*Written instruction*: Please print the full listing exactly.

___ Data excerpt

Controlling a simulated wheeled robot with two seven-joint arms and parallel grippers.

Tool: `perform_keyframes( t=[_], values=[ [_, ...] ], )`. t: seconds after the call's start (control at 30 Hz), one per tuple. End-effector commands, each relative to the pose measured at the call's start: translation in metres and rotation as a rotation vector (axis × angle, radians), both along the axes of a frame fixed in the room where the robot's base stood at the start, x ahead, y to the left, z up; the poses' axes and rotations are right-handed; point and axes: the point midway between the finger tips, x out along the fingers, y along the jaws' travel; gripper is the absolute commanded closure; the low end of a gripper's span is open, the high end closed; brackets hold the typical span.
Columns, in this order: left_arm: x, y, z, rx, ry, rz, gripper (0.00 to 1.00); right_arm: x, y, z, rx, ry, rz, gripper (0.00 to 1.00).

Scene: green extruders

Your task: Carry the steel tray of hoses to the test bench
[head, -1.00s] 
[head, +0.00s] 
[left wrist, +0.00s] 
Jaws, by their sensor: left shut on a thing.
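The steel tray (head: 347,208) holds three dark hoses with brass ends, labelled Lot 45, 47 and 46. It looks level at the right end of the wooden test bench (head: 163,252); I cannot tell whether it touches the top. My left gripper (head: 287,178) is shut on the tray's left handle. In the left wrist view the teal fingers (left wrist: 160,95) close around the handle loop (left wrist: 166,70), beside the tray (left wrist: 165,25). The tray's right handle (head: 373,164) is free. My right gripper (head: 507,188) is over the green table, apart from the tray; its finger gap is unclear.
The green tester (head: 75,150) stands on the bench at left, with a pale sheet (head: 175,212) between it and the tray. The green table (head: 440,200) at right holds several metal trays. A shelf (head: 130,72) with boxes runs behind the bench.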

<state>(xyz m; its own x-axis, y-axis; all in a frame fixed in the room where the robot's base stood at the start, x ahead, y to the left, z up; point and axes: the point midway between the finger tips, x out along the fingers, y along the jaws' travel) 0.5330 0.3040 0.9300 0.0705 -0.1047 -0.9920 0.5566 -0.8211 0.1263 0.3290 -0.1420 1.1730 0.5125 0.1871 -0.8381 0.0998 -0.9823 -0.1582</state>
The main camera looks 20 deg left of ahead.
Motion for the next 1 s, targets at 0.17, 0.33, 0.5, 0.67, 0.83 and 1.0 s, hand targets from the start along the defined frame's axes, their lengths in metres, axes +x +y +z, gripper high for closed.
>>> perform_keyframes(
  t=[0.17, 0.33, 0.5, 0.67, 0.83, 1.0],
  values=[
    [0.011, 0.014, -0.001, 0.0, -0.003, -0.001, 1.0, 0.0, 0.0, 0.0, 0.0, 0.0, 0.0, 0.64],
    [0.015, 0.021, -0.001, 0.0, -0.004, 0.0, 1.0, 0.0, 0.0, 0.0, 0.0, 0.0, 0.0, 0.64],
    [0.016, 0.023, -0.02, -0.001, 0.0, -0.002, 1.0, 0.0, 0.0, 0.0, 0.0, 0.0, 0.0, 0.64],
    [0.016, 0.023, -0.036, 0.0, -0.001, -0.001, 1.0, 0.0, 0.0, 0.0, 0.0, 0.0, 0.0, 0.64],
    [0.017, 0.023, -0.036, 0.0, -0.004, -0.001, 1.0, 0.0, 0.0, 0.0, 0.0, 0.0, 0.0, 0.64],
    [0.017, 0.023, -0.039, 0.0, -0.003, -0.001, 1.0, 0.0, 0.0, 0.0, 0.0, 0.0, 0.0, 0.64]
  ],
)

______

*Correct answer*:
Controlling a simulated wheeled robot with two seven-joint arms and parallel grippers.

Tool: `perform_keyframes( t=[_], values=[ [_, ...] ], )`. t: seconds after the call's start (control at 30 Hz), one per tuple. End-effector commands, each relative to the pose measured at the call's start: translation in metres and rotation as a rotation vector (axis × angle, radians), both along the axes of a frame fixed in the room where the robot's base stood at the start, x ahead, y to the left, z up; the poses' axes and rotations are right-handed; point and axes: the point midway between the finger tips, x out along the fingers, y along the jaws' travel; gripper is the absolute commanded closure; the low end of a gripper's span is open, the high end closed; brackets hold the typical span.
Columns, in this order: left_arm: x, y, z, rx, ry, rz, gripper (0.00 to 1.00); right_arm: x, y, z, rx, ry, rz, gripper (0.00 to 1.00).

Scene: green extruders

Your task: Carry the steel tray of hoses to the test bench
[head, -1.00s] 
[head, +0.00s] 
[left wrist, +0.00s] 
Jaws, by their sensor: left shut on a thing.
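The steel tray (head: 347,208) holds three dark hoses with brass ends, labelled Lot 45, 47 and 46. It looks level at the right end of the wooden test bench (head: 163,252); I cannot tell whether it touches the top. My left gripper (head: 287,178) is shut on the tray's left handle. In the left wrist view the teal fingers (left wrist: 160,95) close around the handle loop (left wrist: 166,70), beside the tray (left wrist: 165,25). The tray's right handle (head: 373,164) is free. My right gripper (head: 507,188) is over the green table, apart from the tray; its finger gap is unclear.
The green tester (head: 75,150) stands on the bench at left, with a pale sheet (head: 175,212) between it and the tray. The green table (head: 440,200) at right holds several metal trays. A shelf (head: 130,72) with boxes runs behind the bench.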

<state>(xyz m; its own x-axis, y-axis; all in a frame fixed in the room where the robot's base stood at the start, x ahead, y to the left, z up; point and axes: the point midway between the finger tips, x out along the fingers, y along the jaws' travel) 0.5330 0.3040 0.9300 0.0705 -0.1047 -0.9920 0.5566 -0.8211 0.1263 0.3290 -0.1420 1.1730 0.5125 0.1871 -0.8381 0.0998 -0.9823 -0.1582</state>
The main camera looks 20 deg left of ahead.
Motion for the next 1 s, targets at 0.17, 0.33, 0.5, 0.67, 0.83 and 1.0 s, hand targets from the start along the defined frame's axes, their lengths in metres, axes +x +y +z, gripper high for closed.
>>> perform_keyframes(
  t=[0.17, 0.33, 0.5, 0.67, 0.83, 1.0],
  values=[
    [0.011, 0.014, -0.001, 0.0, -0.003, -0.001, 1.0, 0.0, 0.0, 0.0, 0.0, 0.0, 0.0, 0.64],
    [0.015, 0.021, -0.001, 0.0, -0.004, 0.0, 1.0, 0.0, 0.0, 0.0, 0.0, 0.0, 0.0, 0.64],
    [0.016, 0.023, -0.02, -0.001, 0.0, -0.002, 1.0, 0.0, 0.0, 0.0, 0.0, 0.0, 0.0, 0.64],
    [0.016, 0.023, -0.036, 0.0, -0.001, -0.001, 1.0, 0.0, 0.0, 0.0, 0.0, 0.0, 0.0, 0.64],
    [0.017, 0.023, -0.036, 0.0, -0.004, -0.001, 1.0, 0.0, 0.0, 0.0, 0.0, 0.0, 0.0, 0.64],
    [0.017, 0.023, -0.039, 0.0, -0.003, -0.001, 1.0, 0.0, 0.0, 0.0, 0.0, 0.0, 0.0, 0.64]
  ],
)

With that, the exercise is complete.